> [What to work on] For the records below, say how many lines contain the string "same". Give the number only.
»»
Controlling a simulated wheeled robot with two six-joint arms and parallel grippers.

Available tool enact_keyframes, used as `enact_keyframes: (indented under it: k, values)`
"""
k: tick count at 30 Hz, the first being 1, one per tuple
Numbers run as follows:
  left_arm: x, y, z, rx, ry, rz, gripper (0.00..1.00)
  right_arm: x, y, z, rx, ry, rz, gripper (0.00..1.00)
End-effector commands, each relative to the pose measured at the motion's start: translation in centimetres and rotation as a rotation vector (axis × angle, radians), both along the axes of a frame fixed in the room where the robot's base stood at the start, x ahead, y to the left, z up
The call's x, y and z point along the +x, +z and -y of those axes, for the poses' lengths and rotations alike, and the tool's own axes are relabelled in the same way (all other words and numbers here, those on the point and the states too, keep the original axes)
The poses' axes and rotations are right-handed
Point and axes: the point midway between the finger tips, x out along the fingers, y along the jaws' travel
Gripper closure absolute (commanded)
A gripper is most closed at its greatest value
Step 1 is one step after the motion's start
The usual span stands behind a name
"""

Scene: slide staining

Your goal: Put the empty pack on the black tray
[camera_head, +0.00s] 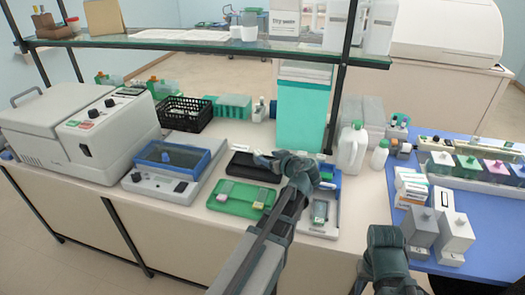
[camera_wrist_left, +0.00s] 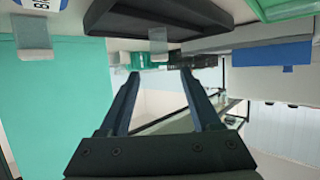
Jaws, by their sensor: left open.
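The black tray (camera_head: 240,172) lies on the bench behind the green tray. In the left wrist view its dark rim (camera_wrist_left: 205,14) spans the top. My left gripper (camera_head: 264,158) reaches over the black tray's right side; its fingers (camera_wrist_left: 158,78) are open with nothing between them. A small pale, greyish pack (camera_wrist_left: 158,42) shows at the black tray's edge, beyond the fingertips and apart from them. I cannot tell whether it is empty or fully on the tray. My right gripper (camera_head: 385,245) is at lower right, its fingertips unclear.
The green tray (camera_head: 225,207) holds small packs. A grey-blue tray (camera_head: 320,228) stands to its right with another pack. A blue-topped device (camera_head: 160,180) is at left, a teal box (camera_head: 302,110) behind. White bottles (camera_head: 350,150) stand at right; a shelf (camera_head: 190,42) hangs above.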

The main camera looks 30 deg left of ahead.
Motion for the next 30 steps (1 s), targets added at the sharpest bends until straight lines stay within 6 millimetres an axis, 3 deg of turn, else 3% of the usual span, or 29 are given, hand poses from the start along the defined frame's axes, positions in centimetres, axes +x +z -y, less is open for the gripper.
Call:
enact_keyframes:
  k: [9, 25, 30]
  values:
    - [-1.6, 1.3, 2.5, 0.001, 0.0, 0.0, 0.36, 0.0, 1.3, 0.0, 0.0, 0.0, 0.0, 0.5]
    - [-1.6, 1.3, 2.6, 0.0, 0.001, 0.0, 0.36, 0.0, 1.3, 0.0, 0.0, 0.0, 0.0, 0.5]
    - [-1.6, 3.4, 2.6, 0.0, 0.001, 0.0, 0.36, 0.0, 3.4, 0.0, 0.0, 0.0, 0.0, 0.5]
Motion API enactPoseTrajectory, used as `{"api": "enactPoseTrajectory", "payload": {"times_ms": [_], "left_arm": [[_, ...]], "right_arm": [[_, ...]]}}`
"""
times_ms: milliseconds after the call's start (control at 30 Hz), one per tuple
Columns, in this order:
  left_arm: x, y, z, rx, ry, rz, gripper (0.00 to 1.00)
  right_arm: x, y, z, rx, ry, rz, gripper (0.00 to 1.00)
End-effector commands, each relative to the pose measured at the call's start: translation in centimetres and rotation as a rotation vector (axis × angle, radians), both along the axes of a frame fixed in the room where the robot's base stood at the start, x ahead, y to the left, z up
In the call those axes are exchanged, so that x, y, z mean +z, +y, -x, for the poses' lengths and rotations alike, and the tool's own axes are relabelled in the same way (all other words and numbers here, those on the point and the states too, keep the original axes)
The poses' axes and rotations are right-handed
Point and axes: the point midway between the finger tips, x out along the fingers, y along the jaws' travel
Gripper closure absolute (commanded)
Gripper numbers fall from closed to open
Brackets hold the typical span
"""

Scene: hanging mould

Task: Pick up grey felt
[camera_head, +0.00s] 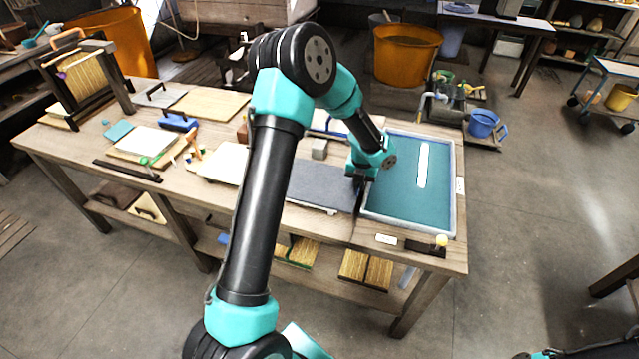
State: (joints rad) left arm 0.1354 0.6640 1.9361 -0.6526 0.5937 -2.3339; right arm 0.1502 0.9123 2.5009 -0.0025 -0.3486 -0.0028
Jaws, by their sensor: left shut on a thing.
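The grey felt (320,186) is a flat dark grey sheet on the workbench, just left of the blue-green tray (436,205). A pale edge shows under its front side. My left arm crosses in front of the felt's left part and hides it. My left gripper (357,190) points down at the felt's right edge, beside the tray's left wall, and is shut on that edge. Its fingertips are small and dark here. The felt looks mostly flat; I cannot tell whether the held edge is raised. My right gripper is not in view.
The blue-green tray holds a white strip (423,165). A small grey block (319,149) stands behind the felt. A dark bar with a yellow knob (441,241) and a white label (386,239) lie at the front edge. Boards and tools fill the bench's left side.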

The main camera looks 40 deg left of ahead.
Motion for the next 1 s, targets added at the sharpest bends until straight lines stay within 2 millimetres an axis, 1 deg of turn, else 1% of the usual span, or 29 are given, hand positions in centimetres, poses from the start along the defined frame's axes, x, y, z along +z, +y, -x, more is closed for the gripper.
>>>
««
> [Output of the task] 2